▶ [JOB] Identify each line holding the string "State" and copy it.

* begin SUPPLIED RECORDS *

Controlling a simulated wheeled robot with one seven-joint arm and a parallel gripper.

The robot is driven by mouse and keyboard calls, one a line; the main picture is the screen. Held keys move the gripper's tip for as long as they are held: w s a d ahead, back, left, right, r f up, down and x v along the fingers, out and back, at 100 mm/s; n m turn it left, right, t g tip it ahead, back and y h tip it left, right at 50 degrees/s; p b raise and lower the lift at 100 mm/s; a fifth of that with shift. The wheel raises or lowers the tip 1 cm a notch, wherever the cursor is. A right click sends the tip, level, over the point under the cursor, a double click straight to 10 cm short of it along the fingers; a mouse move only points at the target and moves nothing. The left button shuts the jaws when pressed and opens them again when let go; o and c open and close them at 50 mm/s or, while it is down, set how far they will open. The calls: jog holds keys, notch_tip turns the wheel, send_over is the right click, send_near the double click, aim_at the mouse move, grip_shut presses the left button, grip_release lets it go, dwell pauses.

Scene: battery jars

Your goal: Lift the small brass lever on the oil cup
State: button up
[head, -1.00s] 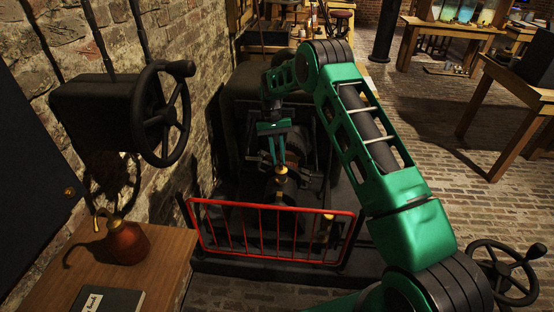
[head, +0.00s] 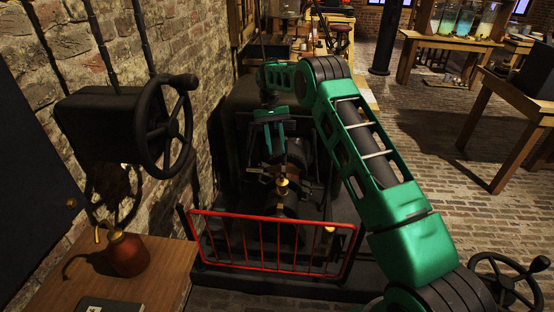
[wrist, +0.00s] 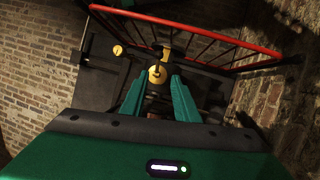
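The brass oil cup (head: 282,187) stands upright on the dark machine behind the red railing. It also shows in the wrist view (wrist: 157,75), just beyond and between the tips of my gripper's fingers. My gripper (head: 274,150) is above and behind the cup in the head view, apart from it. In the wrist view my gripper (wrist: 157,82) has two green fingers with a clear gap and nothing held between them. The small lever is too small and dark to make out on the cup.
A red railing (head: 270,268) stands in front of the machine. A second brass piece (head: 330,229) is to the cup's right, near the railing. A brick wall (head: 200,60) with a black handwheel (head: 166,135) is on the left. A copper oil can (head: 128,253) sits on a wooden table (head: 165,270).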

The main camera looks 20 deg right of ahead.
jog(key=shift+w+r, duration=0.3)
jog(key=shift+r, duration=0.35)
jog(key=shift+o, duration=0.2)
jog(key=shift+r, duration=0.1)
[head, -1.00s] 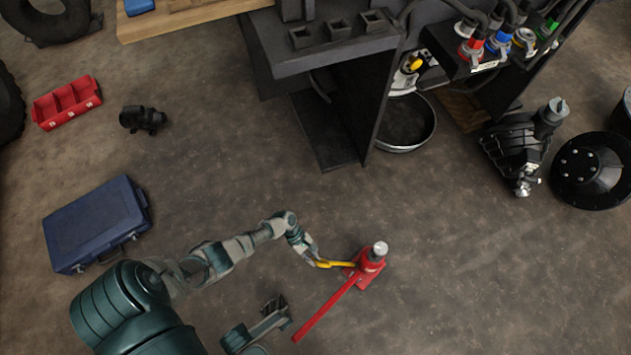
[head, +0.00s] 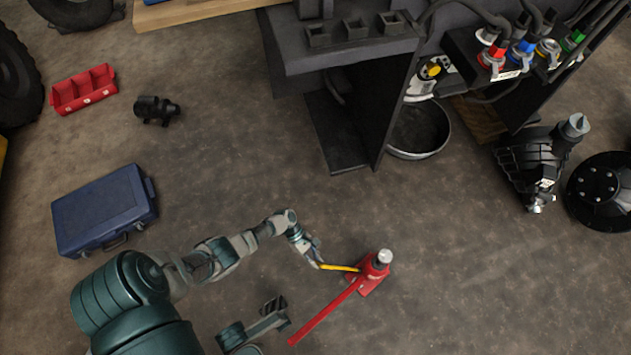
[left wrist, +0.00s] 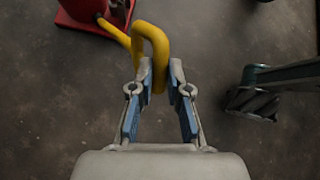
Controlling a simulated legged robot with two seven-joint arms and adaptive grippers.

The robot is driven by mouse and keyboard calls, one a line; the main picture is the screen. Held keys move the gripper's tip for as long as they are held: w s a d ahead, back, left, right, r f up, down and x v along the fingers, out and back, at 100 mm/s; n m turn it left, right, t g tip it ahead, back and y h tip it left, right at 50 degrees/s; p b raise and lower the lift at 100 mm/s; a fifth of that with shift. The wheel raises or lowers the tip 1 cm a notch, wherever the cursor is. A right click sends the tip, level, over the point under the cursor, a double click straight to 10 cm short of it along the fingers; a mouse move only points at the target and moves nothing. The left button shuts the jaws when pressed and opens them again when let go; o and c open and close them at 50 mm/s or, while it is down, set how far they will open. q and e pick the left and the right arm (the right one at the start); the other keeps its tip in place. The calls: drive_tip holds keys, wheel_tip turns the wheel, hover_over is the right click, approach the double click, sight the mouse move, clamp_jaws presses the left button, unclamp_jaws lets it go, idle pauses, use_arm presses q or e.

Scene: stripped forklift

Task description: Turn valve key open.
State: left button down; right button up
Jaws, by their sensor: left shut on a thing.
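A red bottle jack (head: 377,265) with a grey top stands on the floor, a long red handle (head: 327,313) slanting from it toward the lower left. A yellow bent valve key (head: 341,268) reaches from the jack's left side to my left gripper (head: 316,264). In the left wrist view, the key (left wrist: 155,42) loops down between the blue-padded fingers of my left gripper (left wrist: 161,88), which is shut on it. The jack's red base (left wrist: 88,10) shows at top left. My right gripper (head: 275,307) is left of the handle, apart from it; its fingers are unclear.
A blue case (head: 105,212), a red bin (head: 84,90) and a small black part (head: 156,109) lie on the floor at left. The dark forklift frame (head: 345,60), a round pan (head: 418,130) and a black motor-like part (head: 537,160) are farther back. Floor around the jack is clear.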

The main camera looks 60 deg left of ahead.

* end SUPPLIED RECORDS *
* begin SUPPLIED RECORDS *

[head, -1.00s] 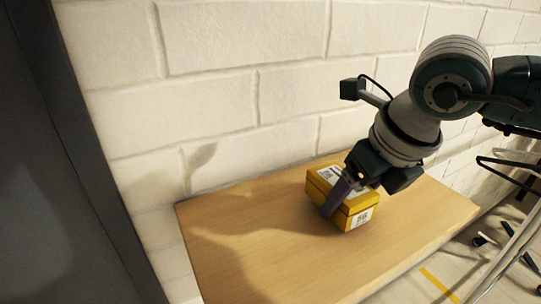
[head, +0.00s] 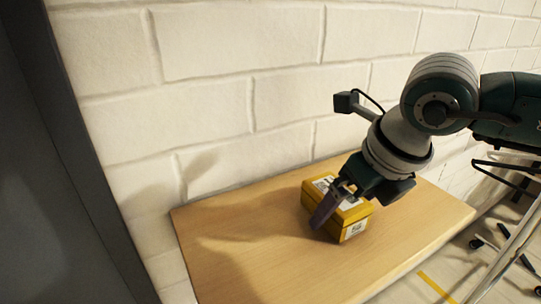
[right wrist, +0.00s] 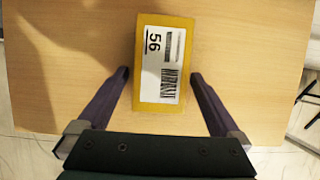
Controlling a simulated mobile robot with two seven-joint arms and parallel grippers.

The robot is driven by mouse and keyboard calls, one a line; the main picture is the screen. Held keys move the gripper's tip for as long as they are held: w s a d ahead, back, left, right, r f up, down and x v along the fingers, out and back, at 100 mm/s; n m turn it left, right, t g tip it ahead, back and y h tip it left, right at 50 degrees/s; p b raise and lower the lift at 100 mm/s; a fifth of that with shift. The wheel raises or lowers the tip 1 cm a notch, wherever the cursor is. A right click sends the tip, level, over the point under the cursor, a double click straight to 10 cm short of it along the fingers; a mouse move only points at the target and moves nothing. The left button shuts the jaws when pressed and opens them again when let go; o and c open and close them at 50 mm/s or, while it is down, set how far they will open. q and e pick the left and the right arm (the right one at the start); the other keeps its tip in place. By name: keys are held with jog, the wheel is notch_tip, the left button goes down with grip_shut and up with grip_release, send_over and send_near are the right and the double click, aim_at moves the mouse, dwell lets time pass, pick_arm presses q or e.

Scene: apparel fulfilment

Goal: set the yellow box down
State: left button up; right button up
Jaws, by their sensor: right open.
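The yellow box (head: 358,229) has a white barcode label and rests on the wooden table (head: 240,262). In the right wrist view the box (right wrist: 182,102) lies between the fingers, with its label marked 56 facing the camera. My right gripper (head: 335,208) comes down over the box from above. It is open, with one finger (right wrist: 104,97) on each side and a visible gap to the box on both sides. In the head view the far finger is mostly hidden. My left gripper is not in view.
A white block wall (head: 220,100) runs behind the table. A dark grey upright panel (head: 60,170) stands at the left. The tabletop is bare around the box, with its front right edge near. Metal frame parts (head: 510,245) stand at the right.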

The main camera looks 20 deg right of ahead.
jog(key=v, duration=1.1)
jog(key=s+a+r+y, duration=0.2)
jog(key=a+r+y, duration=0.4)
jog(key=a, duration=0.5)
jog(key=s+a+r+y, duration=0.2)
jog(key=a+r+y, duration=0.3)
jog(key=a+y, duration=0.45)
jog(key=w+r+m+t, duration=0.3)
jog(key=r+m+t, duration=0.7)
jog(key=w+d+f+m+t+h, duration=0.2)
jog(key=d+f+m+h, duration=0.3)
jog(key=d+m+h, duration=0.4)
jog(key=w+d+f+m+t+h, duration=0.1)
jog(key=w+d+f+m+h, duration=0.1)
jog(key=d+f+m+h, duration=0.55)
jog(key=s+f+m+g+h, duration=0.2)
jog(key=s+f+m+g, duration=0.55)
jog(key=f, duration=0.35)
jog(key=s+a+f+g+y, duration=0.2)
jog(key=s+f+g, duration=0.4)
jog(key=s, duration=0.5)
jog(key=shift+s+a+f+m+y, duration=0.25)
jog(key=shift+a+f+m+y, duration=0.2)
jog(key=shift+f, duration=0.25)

* end SUPPLIED RECORDS *

▶ [COMPLETE ANSWER]
State: button up
State: left button down; right button up
State: left button up; right button up

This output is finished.